Up to and including the line that contains "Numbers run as", repeat each line of the data exactly, starting from the first.

[start]

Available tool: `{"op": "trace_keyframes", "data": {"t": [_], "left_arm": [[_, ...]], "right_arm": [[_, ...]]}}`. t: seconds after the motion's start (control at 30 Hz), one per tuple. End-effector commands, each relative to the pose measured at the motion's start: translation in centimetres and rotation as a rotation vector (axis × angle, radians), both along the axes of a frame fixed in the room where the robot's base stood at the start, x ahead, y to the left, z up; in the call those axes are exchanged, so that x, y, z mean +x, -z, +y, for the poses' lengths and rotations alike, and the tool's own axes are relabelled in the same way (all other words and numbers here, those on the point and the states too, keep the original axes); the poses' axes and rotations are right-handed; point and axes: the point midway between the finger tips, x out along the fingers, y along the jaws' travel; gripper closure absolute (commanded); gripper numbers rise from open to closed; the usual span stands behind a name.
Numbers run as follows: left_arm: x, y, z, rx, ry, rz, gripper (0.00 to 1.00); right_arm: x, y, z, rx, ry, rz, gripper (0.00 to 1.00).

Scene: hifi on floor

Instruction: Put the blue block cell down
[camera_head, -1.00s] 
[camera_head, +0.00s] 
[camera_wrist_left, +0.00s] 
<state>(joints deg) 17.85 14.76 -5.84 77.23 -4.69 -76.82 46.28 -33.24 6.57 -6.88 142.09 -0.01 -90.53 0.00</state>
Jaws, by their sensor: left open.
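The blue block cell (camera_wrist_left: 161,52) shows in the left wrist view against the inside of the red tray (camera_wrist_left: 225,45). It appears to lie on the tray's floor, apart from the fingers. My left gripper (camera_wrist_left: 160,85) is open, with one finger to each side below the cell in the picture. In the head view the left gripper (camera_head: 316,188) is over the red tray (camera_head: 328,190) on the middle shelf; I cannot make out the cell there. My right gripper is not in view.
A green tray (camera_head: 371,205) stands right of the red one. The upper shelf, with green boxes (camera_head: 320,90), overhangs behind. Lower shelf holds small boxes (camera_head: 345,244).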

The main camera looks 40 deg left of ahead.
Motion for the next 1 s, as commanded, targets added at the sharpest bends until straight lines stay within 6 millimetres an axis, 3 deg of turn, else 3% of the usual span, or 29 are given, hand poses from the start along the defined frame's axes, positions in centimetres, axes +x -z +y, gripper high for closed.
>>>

[end]

● Task output:
Available tool: `{"op": "trace_keyframes", "data": {"t": [_], "left_arm": [[_, ...]], "right_arm": [[_, ...]]}}`. t: seconds after the motion's start (control at 30 Hz), one per tuple. End-effector commands, each relative to the pose measured at the motion's start: translation in centimetres and rotation as a rotation vector (axis × angle, radians), both along the axes of a frame fixed in the room where the robot's base stood at the start, x ahead, y to the left, z up; in the call those axes are exchanged, so that x, y, z mean +x, -z, +y, for the poses' lengths and rotations alike, and the tool's own axes are relabelled in the same way (all other words and numbers here, those on the point and the states too, keep the original axes); the poses' axes and rotations are right-handed; point and axes: the point midway between the finger tips, x out along the fingers, y along the jaws' travel; gripper closure absolute (commanded); gripper numbers rise from open to closed; the usual span stands behind a name.
Numbers run as follows: left_arm: x, y, z, rx, ry, rz, gripper (0.00 to 1.00); right_arm: x, y, z, rx, ry, rz, gripper (0.00 to 1.00).

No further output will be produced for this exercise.